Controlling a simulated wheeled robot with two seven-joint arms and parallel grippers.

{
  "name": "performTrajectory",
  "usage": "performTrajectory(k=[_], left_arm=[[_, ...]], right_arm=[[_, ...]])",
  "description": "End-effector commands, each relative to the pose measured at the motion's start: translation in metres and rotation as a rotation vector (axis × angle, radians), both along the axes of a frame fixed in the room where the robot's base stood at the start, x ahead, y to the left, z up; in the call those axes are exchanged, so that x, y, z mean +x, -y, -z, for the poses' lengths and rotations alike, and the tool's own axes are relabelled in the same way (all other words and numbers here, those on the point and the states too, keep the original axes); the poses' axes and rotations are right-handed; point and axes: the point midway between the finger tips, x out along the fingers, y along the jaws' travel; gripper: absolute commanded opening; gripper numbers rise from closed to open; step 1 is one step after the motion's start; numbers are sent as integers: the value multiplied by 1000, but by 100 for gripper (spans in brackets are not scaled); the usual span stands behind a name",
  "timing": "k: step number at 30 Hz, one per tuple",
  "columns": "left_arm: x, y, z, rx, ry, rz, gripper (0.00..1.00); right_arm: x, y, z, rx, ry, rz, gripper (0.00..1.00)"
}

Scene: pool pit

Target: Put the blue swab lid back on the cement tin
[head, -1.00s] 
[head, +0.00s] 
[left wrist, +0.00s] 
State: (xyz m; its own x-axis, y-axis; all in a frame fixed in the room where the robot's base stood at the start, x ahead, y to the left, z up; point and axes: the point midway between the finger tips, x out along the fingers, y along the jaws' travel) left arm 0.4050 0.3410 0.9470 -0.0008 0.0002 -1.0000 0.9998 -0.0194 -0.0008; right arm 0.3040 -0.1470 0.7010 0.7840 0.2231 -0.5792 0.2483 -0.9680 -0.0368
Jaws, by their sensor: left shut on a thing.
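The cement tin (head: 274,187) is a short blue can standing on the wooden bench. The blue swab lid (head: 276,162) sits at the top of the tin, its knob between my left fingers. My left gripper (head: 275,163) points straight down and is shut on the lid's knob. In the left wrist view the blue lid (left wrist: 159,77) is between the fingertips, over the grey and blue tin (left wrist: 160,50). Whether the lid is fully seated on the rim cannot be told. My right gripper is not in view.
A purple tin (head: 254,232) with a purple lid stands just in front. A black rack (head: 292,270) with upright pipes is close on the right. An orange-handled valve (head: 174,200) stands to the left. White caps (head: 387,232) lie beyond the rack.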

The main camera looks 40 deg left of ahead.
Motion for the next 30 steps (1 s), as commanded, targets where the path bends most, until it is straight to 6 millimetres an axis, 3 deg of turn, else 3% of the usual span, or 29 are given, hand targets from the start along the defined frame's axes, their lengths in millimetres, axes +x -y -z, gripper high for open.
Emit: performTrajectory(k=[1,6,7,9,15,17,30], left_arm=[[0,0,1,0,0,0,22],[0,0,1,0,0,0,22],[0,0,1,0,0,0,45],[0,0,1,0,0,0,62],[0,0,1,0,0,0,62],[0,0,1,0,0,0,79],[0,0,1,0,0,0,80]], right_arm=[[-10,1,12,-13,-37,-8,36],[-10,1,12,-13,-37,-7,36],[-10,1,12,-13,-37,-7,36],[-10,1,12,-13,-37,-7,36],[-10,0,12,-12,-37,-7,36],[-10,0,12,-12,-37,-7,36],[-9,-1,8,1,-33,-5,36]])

========================================

(WHAT THE TASK ASKS):
Transcribe the material above in its entirety. Match it exactly.

(EXERCISE ANSWER):
Controlling a simulated wheeled robot with two seven-joint arms and parallel grippers.

{
  "name": "performTrajectory",
  "usage": "performTrajectory(k=[_], left_arm=[[_, ...]], right_arm=[[_, ...]])",
  "description": "End-effector commands, each relative to the pose measured at the motion's start: translation in metres and rotation as a rotation vector (axis × angle, radians), both along the axes of a frame fixed in the room where the robot's base stood at the start, x ahead, y to the left, z up; in the call those axes are exchanged, so that x, y, z mean +x, -y, -z, for the poses' lengths and rotations alike, and the tool's own axes are relabelled in the same way (all other words and numbers here, those on the point and the states too, keep the original axes); the poses' axes and rotations are right-handed; point and axes: the point midway between the finger tips, x out along the fingers, y along the jaws' travel; gripper: absolute commanded opening; gripper numbers rise from closed to open; step 1 is one step after the motion's start; numbers are sent as integers: the value multiplied by 1000, but by 100 for gripper (spans in brackets are not scaled); the usual span stands behind a name",
  "timing": "k: step number at 30 Hz, one per tuple",
  "columns": "left_arm: x, y, z, rx, ry, rz, gripper (0.00..1.00); right_arm: x, y, z, rx, ry, rz, gripper (0.00..1.00)"
}

Scene: pool pit

Target: Put the blue swab lid back on the cement tin
[head, -1.00s] 
[head, +0.00s] 
[left wrist, +0.00s] 
State: (xyz m; its own x-axis, y-axis; all in a frame fixed in the room where the robot's base stood at the start, x ahead, y to the left, z up; point and axes: the point midway between the finger tips, x out along the fingers, y along the jaws' travel) left arm 0.4050 0.3410 0.9470 -0.0008 0.0002 -1.0000 0.9998 -0.0194 -0.0008; right arm 0.3040 -0.1470 0.7010 0.7840 0.2231 -0.5792 0.2483 -0.9680 -0.0368
Jaws, by their sensor: left shut on a thing.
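The cement tin (head: 274,187) is a short blue can standing on the wooden bench. The blue swab lid (head: 276,162) sits at the top of the tin, its knob between my left fingers. My left gripper (head: 275,163) points straight down and is shut on the lid's knob. In the left wrist view the blue lid (left wrist: 159,77) is between the fingertips, over the grey and blue tin (left wrist: 160,50). Whether the lid is fully seated on the rim cannot be told. My right gripper is not in view.
A purple tin (head: 254,232) with a purple lid stands just in front. A black rack (head: 292,270) with upright pipes is close on the right. An orange-handled valve (head: 174,200) stands to the left. White caps (head: 387,232) lie beyond the rack.

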The main camera looks 40 deg left of ahead.
Motion for the next 30 steps (1 s), as commanded, targets where the path bends most, until it is straight to 6 millimetres an axis, 3 deg of turn, else 3% of the usual span, or 29 are given, hand targets from the start along the defined frame's axes, their lengths in millimetres, axes +x -y -z, gripper high for open.
Emit: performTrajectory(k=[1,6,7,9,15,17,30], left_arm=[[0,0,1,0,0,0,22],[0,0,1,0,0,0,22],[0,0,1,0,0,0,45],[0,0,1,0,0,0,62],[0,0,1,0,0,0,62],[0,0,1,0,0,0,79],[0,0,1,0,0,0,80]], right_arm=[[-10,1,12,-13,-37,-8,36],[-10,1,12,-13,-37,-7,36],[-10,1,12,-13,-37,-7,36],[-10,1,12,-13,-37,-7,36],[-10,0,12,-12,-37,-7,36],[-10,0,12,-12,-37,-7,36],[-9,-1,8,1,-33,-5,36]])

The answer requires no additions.